On Sun, 3 Sep 2000, Markus Kuhn wrote:
> I hope you'll find it useful for ironing out the last hidden bugs in
> your UTF-8 decoders. Feel free to adapt the file for and include it into
> your UTF-8 regression test suites.
Here's a patch to xterm to fix the last issues it has with this
(surrogates and fffe,ffff are collapsed to UCS_REPL).

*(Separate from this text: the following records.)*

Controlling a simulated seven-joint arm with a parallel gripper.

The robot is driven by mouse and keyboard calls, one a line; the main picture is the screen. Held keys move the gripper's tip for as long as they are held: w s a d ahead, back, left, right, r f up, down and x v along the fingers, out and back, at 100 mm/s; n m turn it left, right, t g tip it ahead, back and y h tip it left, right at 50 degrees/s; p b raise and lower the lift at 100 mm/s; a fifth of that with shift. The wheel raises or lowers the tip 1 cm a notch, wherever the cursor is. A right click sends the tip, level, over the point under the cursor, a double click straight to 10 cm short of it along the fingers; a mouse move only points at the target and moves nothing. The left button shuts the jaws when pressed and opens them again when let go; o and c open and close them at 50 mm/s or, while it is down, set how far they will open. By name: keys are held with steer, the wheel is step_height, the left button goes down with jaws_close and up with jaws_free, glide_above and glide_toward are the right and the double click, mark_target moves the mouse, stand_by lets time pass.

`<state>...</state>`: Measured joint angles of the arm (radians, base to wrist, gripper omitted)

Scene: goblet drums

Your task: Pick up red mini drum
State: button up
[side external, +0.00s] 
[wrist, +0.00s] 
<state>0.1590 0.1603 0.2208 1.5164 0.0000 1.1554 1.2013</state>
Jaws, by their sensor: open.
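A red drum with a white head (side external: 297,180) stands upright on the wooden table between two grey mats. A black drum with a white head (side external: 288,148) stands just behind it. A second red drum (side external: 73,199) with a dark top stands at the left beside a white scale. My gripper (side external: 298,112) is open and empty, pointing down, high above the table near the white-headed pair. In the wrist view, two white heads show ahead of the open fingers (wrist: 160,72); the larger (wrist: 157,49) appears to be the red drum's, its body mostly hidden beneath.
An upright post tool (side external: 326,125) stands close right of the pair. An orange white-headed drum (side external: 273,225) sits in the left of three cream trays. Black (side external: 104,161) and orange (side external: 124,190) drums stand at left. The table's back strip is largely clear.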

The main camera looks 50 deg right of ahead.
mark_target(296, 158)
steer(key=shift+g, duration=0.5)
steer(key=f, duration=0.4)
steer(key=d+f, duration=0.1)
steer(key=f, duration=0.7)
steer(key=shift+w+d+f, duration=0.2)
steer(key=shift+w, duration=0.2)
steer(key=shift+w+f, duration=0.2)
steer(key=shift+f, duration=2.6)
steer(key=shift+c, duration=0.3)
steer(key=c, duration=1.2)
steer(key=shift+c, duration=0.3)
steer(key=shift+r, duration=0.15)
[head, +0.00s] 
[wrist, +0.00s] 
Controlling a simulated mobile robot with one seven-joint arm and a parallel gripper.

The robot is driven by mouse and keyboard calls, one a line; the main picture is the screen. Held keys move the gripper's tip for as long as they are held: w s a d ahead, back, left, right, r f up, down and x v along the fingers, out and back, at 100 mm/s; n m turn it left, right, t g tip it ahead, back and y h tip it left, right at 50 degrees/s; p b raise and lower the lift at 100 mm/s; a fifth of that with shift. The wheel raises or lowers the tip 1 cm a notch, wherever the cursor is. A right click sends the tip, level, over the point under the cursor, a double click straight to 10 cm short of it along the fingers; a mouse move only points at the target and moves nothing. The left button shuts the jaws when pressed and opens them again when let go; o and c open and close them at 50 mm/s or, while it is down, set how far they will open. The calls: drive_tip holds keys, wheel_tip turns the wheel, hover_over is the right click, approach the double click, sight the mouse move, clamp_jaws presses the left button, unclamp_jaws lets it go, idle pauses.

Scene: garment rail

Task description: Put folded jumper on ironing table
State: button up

Due to the use of FFFF as a placeholder for the right-hand-side of a
doublewidth character, this needed fixing anyway, as sending an FFFF
to xterm was confusing it.
--
Robert
--- xterm-144/ptydata.c Wed Jun 14 20:50:37 2000
+++ xterm-144-fixed/ptydata.c Mon Sep 4 11:21:26 2000
@@ -134,6 +134,10 @@
screen->utf_char <<= 6;
screen->utf_char |= (c & 0x3f);
}
+ if ((screen->utf_char >= 0xd800 && screen->utf_char <=
+0xdfff) ||
+ (screen->utf_char == 0xfffe) || (screen->utf_char ==
+0xffff)) {
+ screen->utf_char = UCS_REPL;
+ }
screen->utf_count--;
if (screen->utf_count == 0)
data->buf2[j++] = screen->utf_char;